The Dunbar is set on 160 acres. Photography: Jim Wright/Trunk Archive

CC: Does that same intuition direct you toward specific projects that relate to your lifestyle?

KC: I don’t try to do anything that relates to my lifestyle. If I did, I wouldn’t have made JFK or Thirteen Days. I don’t like how I look in a suit. I don’t feel right. I know that’s awful.

CC: It’s not awful. I just think people would beg to differ.

KC: I was kind of traumatized wearing suits. We used to go to Sunday school and my dad said, “You cannot play, Kevin.” I just had one set of Sunday school clothes. It was in Compton [California], and I got out of church and all I wanted to do was play. Inevitably, the shirt would be out of my pants. I was just having fun, and around the corner would come my father and he’d look at me, and I thought, “He said not to play.” I always remembered suits just felt better when the shirt was outside, because that’s where it ended up when I’d play. I always felt like my clothes just hung on me, and I keep thinking my stuff just hangs on me. I go back to being 6 years old, and being in trouble. With a suit I always got in trouble.

The warm and inviting Lake House dining room. Photography: Jim Wright/Trunk Archive

CC: Can you talk about your upcoming two-part epic Western movie project, Horizon: An American Saga?

KC: I started thinking about it in 1988; I tried to make it in 2003-2004, right after Open Range. The studio wouldn’t make it. I waited another six or seven years, and decided to rework the first one and reengineer it. I’ve started thinking about Westerns the way I’ve grown up with them, the way I liked them. It’s hard to do it well. It’s really easy to do it badly. That’s why there are not a lot of great Westerns, because they’re hard to make. This guy coming into town usually has a skill set that he’s trying to leave behind. He comes into a town that’s fully formed, and he wants to stay there, but he has to resurrect the set of skills that he’s left behind. Of course, that leads to the action, to violence, to trying to make things right. 

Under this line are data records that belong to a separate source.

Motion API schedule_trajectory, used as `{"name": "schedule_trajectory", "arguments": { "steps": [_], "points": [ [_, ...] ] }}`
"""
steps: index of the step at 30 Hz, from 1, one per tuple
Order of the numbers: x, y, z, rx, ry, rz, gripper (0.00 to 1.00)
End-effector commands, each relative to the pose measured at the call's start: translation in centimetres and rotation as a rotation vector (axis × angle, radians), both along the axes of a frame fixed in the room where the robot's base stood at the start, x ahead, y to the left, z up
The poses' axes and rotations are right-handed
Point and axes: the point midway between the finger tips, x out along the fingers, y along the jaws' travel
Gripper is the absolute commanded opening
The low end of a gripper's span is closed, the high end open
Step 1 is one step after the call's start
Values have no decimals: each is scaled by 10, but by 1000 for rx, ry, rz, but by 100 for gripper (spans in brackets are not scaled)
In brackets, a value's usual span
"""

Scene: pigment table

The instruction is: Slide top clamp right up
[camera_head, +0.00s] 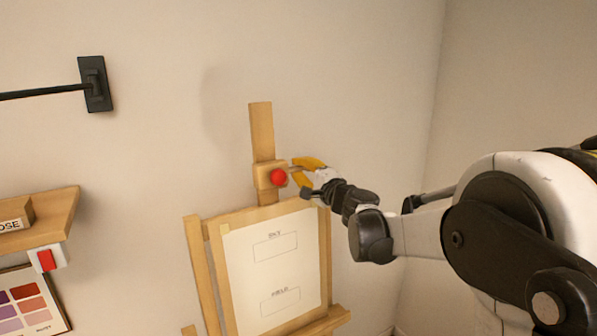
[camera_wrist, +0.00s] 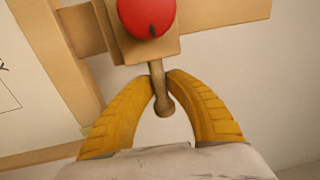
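The top clamp (camera_head: 263,170) is a wooden block on the easel's upright mast (camera_head: 261,130), with a red knob (camera_head: 278,177) on its front. It sits just above the top edge of the board. In the wrist view the clamp block (camera_wrist: 150,47) and red knob (camera_wrist: 147,14) are at the top, partly cut off. A small wooden peg (camera_wrist: 162,100) with a rounded end sticks out of the clamp towards me. My gripper (camera_head: 296,171) is at the clamp's right side. In the wrist view its yellow fingertips (camera_wrist: 160,78) close in on the peg from both sides and appear to touch it.
The easel holds a white sheet (camera_head: 277,265) marked with two labelled boxes. A shelf (camera_head: 40,222) with a red switch (camera_head: 46,260) below it and a colour chart (camera_head: 28,303) are at the left. A black bar (camera_head: 45,93) is mounted above. The mast above the clamp is clear.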

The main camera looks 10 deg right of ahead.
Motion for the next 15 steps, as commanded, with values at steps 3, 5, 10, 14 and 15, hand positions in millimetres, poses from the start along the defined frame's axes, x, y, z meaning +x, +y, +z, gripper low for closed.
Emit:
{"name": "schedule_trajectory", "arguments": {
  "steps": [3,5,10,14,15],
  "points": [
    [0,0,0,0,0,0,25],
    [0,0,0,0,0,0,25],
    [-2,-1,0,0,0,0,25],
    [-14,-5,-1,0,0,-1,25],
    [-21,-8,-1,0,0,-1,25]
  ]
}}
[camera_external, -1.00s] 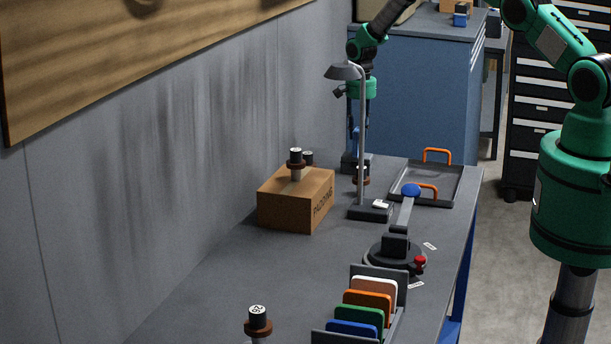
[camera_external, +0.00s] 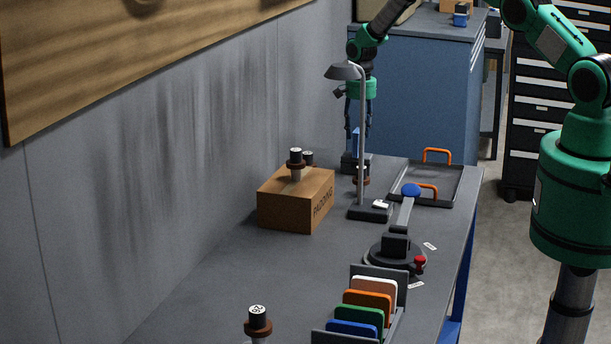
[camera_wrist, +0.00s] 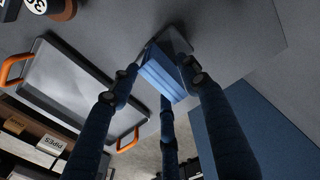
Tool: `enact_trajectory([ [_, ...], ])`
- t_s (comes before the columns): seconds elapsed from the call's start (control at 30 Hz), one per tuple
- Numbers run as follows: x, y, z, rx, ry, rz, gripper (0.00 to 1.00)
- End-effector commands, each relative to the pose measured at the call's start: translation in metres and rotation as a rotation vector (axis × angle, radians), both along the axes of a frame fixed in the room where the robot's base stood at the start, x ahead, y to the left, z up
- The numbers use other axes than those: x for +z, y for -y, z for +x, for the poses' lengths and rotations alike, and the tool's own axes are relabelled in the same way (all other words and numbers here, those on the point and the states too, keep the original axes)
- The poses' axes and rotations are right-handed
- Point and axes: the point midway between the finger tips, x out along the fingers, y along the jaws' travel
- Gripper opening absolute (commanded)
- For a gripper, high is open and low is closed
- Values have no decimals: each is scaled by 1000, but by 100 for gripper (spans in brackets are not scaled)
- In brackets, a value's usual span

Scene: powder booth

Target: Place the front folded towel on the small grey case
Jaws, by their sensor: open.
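The blue folded towel (camera_external: 357,141) stands on the small grey case (camera_external: 351,164) at the far end of the bench, behind the lamp. In the wrist view the towel (camera_wrist: 163,80) shows its folded layers between my fingers, with the grey case (camera_wrist: 176,42) just beyond it. My gripper (camera_external: 357,130) points down over the case and is open, its fingers spread around the towel. The wrist view shows the fingers (camera_wrist: 162,73) on several sides of it, still close. Whether a finger touches the towel is hard to tell. No other towel is clearly visible.
A grey tray with orange handles (camera_external: 455,184) lies right of the case. The lamp (camera_external: 361,140) stands close in front of my gripper. A cardboard box (camera_external: 295,199) stands to the left, with a black-capped jar (camera_external: 296,164) on it. A card rack (camera_external: 402,286) is nearer.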

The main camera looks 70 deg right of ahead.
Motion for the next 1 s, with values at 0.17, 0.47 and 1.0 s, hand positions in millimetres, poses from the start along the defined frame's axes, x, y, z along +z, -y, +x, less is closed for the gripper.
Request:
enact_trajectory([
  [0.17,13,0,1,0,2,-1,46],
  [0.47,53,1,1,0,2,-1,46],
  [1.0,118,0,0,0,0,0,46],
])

When it’s done well, we’re thrilled by it, but more often than not it’s just too simple, too convenient. It wasn’t simple back then. It was difficult. They had to make hard choices. It’s not unlike today. Money ruled the day. I wanted to take this person that came off the horizon that we don’t know anything about, and I wanted to take this town that suddenly was already there, like some magic mushroom that popped up. I thought, what if we know a lot about the guy coming off the horizon? What if we know a lot about this town? What if we saw the town built? I wanted to debunk the truth about how towns came to be, and so I took a script that was written in 1988 and started working on it with Jon Baird. We wrote four of them. It turned into a saga about how these towns came to be. One day, I’ll make the original from 1988. What we have now is four scripts taking us through the beginnings. It’s a journey, and it’s very heavy with women.

CC: Oh, that’s good. 

KC: They’re interesting and they’re tough. They’ve worked themselves to death just keeping their families clean, a 24-hour job. They were often dragged out there, not of their own doing. So, I deal with that. I’m in love with that stuff. 

CC: Will you direct it?

KC: I’ve directed two of them. I finished the first one two nights ago, and I’m editing the second one. 

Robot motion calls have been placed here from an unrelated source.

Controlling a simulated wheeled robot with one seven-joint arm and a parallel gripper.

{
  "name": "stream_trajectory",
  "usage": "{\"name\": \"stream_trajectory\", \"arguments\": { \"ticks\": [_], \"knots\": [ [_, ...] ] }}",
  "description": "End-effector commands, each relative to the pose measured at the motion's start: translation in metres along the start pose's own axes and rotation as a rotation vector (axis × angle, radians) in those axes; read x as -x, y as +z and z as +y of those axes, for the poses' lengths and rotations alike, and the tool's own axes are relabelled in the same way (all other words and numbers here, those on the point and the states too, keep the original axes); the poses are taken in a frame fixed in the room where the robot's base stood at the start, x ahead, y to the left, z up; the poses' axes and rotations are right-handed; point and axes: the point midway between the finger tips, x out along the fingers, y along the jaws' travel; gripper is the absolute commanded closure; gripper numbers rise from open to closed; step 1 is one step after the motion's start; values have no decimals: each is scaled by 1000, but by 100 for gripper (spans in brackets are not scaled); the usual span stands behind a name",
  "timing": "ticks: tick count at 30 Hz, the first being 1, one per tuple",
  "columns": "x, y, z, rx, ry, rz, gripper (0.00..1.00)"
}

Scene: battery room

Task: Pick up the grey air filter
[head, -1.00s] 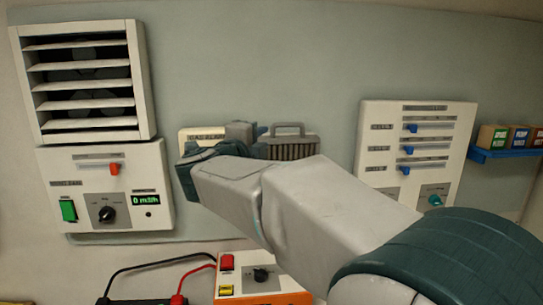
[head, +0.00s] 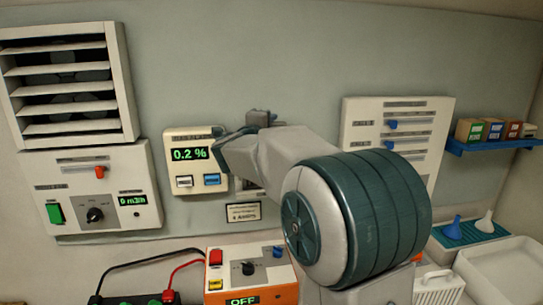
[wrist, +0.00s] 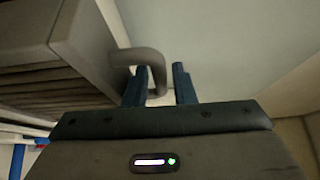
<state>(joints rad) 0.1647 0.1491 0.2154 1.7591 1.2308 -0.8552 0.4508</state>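The grey air filter (wrist: 45,85) fills the left of the wrist view, with dark pleats under a plain grey side. Its grey loop handle (wrist: 152,56) sticks out to the right. My gripper (wrist: 160,87) has two blue fingers standing apart. The handle's outer bar lies between them, and the left finger seems to pass inside the loop. A gap shows between the bar and the right finger, so the gripper is open around the handle. In the head view my arm hides the filter and most of my gripper.
A white meter reading 0.2 % (head: 190,155) is on the wall left of my arm, and a slider panel (head: 437,125) is to the right. An orange box (head: 285,290) stands below. A blue shelf (head: 490,146) holds small boxes at far right.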

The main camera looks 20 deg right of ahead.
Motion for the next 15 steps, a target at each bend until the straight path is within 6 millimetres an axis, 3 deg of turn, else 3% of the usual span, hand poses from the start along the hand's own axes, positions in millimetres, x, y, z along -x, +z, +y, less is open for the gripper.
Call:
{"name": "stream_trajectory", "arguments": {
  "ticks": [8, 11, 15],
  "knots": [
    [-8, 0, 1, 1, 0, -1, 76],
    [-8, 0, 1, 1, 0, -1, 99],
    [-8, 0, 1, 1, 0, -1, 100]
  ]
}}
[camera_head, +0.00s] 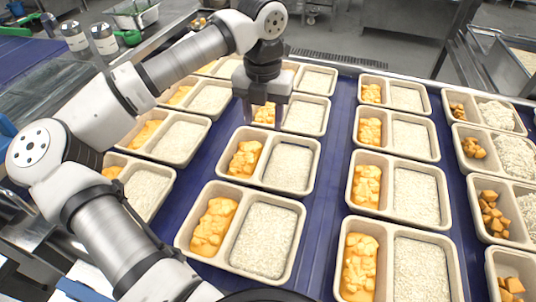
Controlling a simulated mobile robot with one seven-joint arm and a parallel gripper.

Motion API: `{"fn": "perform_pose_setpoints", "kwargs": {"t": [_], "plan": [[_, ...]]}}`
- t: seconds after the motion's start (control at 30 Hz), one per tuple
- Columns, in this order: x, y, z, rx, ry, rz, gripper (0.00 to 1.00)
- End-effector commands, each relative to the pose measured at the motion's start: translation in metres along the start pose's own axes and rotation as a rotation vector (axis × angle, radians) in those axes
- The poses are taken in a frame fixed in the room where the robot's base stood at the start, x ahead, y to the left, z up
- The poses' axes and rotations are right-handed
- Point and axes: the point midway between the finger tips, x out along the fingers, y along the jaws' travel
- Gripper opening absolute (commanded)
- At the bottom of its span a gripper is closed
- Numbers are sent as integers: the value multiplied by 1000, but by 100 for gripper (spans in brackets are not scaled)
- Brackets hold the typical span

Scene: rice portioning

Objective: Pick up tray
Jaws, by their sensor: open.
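Beige two-compartment trays stand in rows, most with orange-yellow chunks in sauce on the left and white rice on the right. My gripper (263,108) points down, open and empty, over a tray (307,133) in the second row from the left. The gripper partly hides that tray's left compartment and far edge. I cannot tell whether the fingers touch it. A nearer tray (255,196) in the same row stands clear of the gripper, and another tray (239,278) is in front of that. My arm partly covers the left row of trays (172,164).
The trays stand on a blue belt (322,215) with narrow gaps between rows. The right row (492,177) holds darker orange cubes with rice. Canisters (103,40) and a green ladle (128,37) are at the back left. Steel counters stand at the far right.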

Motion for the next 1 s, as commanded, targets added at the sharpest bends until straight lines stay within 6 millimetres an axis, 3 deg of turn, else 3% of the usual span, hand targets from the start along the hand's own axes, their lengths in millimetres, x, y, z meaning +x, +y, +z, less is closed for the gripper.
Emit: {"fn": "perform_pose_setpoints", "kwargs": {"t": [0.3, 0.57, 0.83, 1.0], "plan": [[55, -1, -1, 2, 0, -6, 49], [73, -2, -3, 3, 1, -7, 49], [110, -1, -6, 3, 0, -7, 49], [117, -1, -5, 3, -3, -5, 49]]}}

The Lake House primary suite. Photography: Jim Wright/Trunk Archive

CC: Congratulations.

KC: Hopefully, I’ll make the other two next year. The goal is to have them come out every four to six months, so that you fall in love with the story, you want to follow the characters, you believe in the story. I always do things backward. People make a movie and say, “Oh it’s kind of popular, let’s make another one,” and two years later it comes out. Me, I’m kind of a nut. I just said I kind of like these stories the way they are. I’m just going to make all four of them. Conventional wisdom comes at me and says yeah, but what if they don’t like the first one. I said I still have to make all four of these. My job is to try to just make this, put it out there, let people go sit in the dark and make up their own mind. 

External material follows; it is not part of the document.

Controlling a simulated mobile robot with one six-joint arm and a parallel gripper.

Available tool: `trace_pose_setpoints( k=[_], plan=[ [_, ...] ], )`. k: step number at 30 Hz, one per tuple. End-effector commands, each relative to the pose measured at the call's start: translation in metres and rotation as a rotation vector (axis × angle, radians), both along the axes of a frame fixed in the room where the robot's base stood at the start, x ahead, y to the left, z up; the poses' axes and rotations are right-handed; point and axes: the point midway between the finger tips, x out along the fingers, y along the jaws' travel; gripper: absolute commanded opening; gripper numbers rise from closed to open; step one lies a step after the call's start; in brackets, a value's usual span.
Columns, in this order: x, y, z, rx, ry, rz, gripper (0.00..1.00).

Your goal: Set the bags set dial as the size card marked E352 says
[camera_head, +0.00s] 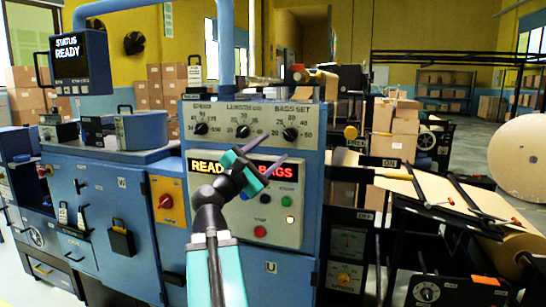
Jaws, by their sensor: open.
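The bags set dial (290,133) is a black knob on the right of the grey dial panel, under the label BAGS SET. A scale of small numbers surrounds it, and its pointer is too small to read. My gripper (276,148) is open and empty, its two purple fingers pointing up and right, just below and left of the dial in the picture. I cannot tell how far it is from the panel. No card can be read as E352. Small white cards hang on the machine, one above the panel (194,72) and one on the left cabinet (63,214).
The speed dial (201,128) and length dial (242,131) sit left on the same panel. Below are a lit READY/BAGS display, partly hidden by my gripper, and coloured buttons (260,231). A red knob (167,201) is at left. Paper rollers stand at right.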

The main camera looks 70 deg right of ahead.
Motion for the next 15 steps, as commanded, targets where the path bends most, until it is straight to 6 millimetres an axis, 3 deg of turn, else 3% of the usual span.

The main residence dining room. Photography: Jim Wright/Trunk Archive

CC: Tell me how you got into music, and forming your band, Modern West.

KC: That just came out of being in the church, and my grandmother, mom and aunt being in the choir. I’ve trained classically on piano, and then growing up during the whole wave of the ’60s, I was 14 or 15 when the music scene was turning left and right, up and down. Vietnam was going on. I had a band early in my 20s, and then I let it go, because the movies were starting to take hold of me. I came back to music probably over 20 years ago, when I called up John Coinman and said, “Look what we started; do you want to pick it back up again?” I would like to write original music and play wherever I’m happening to make a movie. That was the only goal, just to play in the community where I was working, do something that couldn’t be interrupted by a selfie or an autograph. Once I was on, nobody could stop it, except me. 

CC: What deserves your hard-earned respect? 

KC: I like people who are careful with my time, careful with my feelings. I respect that. I like people to be careful around me, because I’m open to them and they can misinterpret that. It doesn’t mean I can be taken advantage of. I just try to be open.

CC: You love storytelling.

KC: The days are so long when you direct, but Horizon would never look the way it looks if it was in someone else’s hands. The architecture of everything I do is built on an idea that you will see something that you’ll never forget. A look, a kiss, a word, a phrase. Something that hurt you, something that thrilled you. That’s when cinema is working at its very best.